Pro tip: Take a detour over to the Sabine National Forest and lace up your hiking boots to hit the 28-mile Trail Between the Lakes, which runs from the Lakeview Recreation Area on Toledo Bend Reservoir to Highway 96 near Sam Rayburn Reservoir. Keep your eyes peeled for songbirds, hawks, and shorebirds, in general, and the endangered red-cockaded woodpecker, specifically, that zip through East Texas’s central flyway here.
WEST TEXAS: Big Bend’s Ross Maxwell Scenic Drive
Inspired by: “Ross Maxwell Scenic Drive” by Dan Oko
The sinuous road took me over hogbacks and around hoodoos, the shifting shadows and post-rain blooms adding surreal splashes of color. Big Bend bluebonnets nodded in the breeze. Coyotes ventured out, in search of that evening’s meal. Dusk and dawn are the best times to spot native denizens, and as daylight faded, I was treated to a safari of golden eagles, scaled quail, jackrabbits, roadrunners, javelinas, and even a fat black bullsnake on the sun-warmed blacktop.
Pro tip: Make a beeline for the Castolon Historic District, once a cavalry outpost, to poke around the old adobe buildings and to refuel with cold drinks and snacks procured from the La Harmonia Company Store before getting on your way again.
Inspired by: “High Plains Drifting” by Joe Nick Patoski
Imagine a land of wide-open spaces and breathtaking vistas, a place that’s so rarely visited by tourists the locals haven’t turned cynical, yet is tailor-made for that great American pastime: the road trip. Such a place really does exist—we call it the High Plains of Texas. Long empty miles of uncrowded highways crisscross rolling hills and rugged canyons, offering endless horizons and spectacular panoramas under skies of a majestic vastness. And there’s hardly a billboard in sight.

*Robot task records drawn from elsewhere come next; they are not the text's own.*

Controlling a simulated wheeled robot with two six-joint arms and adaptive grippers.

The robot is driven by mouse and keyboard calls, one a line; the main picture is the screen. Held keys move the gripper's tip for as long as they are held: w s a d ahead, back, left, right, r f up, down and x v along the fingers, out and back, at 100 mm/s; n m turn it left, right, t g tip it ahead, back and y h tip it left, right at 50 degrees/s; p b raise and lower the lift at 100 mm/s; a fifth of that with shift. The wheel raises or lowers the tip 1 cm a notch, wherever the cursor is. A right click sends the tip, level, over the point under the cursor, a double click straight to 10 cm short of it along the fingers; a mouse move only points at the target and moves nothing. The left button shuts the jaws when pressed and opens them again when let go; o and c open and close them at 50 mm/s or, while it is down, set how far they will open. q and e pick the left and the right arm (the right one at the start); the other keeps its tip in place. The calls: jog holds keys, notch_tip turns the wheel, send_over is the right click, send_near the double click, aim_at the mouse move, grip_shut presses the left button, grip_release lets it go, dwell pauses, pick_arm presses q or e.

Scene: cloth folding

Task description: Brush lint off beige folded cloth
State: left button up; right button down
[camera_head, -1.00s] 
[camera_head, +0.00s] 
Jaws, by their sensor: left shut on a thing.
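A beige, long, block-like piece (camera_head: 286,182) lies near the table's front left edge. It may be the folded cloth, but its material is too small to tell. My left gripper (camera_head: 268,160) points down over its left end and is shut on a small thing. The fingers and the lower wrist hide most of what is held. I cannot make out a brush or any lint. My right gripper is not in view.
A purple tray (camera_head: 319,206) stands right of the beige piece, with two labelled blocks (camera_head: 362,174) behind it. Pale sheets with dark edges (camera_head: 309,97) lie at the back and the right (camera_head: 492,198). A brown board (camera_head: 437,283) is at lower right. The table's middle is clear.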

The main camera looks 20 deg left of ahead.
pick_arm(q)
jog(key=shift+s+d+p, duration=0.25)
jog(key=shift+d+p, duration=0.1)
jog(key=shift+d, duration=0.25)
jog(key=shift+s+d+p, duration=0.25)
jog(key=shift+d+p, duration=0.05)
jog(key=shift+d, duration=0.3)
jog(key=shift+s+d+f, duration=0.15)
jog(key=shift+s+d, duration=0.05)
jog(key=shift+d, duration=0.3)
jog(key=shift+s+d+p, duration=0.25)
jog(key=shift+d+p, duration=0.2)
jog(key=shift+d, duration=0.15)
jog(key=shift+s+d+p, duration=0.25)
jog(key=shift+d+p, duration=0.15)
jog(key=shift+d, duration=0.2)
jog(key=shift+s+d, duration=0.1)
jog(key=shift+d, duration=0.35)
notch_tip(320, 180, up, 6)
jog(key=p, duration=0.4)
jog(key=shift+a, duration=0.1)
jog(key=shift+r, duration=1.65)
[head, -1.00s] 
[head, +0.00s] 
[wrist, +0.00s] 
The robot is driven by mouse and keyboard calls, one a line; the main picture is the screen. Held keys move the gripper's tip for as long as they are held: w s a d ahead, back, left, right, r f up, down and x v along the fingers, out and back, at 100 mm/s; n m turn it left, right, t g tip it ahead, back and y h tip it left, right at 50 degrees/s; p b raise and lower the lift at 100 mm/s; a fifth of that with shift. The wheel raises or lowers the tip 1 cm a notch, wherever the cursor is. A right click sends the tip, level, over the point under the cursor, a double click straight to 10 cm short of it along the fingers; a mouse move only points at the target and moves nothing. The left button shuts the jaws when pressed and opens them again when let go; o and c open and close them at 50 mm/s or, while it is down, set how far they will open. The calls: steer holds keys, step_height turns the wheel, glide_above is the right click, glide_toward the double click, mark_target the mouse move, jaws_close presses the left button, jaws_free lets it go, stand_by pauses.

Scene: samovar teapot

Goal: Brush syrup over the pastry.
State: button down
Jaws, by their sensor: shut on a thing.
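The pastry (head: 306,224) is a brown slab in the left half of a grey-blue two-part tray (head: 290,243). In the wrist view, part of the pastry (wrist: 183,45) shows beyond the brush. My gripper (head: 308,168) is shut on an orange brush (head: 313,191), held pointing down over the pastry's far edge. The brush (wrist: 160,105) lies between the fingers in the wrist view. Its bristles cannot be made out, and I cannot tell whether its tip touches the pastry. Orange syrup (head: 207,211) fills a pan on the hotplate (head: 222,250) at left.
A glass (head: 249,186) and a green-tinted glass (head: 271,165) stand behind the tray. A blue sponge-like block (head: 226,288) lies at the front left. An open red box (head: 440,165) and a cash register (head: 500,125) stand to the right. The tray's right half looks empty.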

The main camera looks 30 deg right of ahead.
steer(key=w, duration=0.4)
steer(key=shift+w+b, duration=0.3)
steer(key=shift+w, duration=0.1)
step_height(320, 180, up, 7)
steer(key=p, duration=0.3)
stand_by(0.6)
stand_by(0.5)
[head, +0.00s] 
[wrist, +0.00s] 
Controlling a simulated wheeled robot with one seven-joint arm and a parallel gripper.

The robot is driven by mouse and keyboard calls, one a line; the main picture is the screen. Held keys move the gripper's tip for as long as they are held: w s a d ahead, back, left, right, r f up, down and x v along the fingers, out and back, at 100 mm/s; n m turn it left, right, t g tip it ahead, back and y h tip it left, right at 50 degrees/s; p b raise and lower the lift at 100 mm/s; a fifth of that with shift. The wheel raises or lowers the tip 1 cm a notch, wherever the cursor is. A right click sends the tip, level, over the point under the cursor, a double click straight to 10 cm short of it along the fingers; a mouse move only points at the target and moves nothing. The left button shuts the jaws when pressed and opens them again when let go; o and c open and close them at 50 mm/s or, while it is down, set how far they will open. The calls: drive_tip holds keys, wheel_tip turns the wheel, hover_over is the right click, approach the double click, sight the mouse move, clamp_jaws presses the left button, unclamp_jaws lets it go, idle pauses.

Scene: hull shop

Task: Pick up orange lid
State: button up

Pro tip: Start your journey down Texas’s portion of America’s “Mother Road,” in Shamrock, where you’ll find snacks, souvenirs, foreign tourists, and even six Tesla charging stations at the U-Drop Inn. When you get closer to Amarillo, ditch I-40 and follow the brown Historic Route 66 signs just off of the interstate for a more-scenic jaunt. Be sure to stop by the Nat, an enormous and exquisitely curated antique mall in the city’s Sixth Street Historic District.